* _Work to complete_: Reproduce each line exactly, including spacing and punctuation.

━━━

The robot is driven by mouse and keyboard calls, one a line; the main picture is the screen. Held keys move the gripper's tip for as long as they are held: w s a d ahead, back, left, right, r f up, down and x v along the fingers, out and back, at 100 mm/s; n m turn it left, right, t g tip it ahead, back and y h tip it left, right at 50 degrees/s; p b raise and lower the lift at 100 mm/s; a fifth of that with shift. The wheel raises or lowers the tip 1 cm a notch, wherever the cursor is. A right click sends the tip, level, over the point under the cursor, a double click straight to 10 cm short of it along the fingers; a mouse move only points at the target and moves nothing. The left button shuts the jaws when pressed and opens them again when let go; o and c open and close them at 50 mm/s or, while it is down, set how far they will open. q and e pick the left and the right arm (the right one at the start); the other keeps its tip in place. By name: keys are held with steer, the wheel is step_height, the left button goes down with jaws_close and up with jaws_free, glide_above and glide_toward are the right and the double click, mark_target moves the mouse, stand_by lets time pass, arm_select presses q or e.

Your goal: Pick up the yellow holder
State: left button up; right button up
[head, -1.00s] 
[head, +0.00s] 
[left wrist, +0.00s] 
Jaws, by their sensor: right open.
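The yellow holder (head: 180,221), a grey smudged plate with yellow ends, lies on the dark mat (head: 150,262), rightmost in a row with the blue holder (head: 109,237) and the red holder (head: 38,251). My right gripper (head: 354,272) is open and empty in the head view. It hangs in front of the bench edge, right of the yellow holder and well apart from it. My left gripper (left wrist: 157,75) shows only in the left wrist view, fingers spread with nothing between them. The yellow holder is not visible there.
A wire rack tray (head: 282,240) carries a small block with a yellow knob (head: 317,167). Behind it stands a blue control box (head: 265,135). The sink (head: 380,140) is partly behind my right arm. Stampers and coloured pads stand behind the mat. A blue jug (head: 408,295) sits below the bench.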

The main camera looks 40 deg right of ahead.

━━━

* _Exercise solution_:
The robot is driven by mouse and keyboard calls, one a line; the main picture is the screen. Held keys move the gripper's tip for as long as they are held: w s a d ahead, back, left, right, r f up, down and x v along the fingers, out and back, at 100 mm/s; n m turn it left, right, t g tip it ahead, back and y h tip it left, right at 50 degrees/s; p b raise and lower the lift at 100 mm/s; a fifth of that with shift. The wheel raises or lowers the tip 1 cm a notch, wherever the cursor is. A right click sends the tip, level, over the point under the cursor, a double click straight to 10 cm short of it along the fingers; a mouse move only points at the target and moves nothing. The left button shuts the jaws when pressed and opens them again when let go; o and c open and close them at 50 mm/s or, while it is down, set how far they will open. q and e pick the left and the right arm (the right one at the start); the other keeps its tip in place. By name: keys are held with steer, the wheel is step_height, the left button goes down with jaws_close and up with jaws_free, glide_above and glide_toward are the right and the double click, mark_target moves the mouse, stand_by lets time pass, arm_select presses q or e.

Your goal: Pick up the yellow holder
State: left button up; right button up
[head, -1.00s] 
[head, +0.00s] 
[left wrist, +0.00s] 
Jaws, by their sensor: right open.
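The yellow holder (head: 180,221), a grey smudged plate with yellow ends, lies on the dark mat (head: 150,262), rightmost in a row with the blue holder (head: 109,237) and the red holder (head: 38,251). My right gripper (head: 354,272) is open and empty in the head view. It hangs in front of the bench edge, right of the yellow holder and well apart from it. My left gripper (left wrist: 157,75) shows only in the left wrist view, fingers spread with nothing between them. The yellow holder is not visible there.
A wire rack tray (head: 282,240) carries a small block with a yellow knob (head: 317,167). Behind it stands a blue control box (head: 265,135). The sink (head: 380,140) is partly behind my right arm. Stampers and coloured pads stand behind the mat. A blue jug (head: 408,295) sits below the bench.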

The main camera looks 40 deg right of ahead.

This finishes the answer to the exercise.